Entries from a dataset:
------------------------------------------------------------------------
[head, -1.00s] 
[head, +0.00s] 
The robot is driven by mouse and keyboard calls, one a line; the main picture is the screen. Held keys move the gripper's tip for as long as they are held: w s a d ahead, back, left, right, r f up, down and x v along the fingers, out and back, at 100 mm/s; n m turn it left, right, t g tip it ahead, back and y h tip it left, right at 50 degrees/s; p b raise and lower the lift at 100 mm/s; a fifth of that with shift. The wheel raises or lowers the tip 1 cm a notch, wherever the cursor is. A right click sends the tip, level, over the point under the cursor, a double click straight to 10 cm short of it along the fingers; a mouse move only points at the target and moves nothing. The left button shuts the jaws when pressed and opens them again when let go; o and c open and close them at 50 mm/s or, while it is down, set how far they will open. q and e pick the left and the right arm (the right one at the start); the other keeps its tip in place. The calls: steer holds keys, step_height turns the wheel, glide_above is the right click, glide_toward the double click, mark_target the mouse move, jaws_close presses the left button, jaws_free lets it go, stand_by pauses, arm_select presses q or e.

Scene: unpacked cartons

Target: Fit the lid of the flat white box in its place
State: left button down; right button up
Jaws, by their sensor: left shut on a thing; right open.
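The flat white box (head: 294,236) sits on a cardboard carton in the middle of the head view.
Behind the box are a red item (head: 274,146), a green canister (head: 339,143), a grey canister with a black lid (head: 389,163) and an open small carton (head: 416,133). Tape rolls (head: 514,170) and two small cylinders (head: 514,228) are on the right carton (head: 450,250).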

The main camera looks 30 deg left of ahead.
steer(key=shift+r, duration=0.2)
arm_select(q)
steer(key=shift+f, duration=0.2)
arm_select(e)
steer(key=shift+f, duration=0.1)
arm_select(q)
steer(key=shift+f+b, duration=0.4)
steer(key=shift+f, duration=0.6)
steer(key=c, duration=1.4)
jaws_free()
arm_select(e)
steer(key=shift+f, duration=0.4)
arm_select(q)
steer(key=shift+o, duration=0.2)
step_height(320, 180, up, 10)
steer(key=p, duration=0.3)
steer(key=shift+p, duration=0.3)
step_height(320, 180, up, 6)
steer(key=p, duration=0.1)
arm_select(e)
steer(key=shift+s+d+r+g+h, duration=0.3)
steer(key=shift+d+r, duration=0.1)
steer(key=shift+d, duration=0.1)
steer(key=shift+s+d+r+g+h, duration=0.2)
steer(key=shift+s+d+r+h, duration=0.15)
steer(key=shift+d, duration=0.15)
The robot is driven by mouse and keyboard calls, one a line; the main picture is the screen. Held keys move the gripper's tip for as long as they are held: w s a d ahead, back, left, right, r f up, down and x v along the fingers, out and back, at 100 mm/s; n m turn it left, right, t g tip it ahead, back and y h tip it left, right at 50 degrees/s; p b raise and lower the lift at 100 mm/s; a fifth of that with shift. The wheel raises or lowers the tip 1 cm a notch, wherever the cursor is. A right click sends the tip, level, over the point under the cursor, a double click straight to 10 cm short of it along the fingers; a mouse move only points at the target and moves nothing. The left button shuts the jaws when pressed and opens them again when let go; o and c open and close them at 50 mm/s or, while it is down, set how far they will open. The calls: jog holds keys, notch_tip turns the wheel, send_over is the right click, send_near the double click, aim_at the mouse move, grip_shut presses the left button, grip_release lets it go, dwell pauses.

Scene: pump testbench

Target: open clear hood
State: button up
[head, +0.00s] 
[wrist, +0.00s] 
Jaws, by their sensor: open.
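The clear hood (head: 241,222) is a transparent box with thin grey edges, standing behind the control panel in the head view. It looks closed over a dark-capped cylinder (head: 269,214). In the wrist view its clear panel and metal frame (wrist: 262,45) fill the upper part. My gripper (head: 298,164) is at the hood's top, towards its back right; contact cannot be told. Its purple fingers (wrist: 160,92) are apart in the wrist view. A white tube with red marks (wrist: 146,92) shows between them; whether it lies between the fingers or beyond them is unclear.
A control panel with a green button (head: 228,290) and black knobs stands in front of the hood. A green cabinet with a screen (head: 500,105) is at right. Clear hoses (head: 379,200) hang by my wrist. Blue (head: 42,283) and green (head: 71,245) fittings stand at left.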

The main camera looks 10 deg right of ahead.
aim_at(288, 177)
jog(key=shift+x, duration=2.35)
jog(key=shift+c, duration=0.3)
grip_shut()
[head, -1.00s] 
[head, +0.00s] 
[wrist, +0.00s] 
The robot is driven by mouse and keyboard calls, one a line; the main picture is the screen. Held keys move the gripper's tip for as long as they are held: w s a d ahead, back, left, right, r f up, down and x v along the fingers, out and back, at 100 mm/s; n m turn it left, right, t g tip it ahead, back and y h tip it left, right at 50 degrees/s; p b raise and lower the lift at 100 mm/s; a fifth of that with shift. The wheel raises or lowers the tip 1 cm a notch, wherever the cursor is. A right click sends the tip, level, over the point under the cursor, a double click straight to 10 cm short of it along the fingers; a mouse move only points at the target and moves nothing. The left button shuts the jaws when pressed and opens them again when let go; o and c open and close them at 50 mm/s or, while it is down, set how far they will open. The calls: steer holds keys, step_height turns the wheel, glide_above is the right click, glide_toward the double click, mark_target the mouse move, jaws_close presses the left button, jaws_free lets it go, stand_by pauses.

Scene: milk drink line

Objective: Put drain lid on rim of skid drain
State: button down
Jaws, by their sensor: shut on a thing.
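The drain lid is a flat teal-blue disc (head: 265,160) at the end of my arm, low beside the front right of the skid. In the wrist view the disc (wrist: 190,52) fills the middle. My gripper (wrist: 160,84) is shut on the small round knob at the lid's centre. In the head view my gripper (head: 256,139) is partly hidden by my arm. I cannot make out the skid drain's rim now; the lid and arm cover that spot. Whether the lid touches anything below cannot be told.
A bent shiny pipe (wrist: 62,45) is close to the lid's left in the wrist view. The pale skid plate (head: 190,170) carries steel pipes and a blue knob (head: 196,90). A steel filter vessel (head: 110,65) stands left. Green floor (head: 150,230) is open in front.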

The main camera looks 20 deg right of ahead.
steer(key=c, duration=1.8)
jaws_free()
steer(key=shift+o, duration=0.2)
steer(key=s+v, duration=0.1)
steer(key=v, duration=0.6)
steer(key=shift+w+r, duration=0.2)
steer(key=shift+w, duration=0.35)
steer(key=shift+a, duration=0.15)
------------------------------------------------------------------------
▸ **BRIEF**: Pick out the lines that contain "State" and copy them.

▸ **TASK OUTPUT**:
State: left button down; right button up
State: button up
State: button down

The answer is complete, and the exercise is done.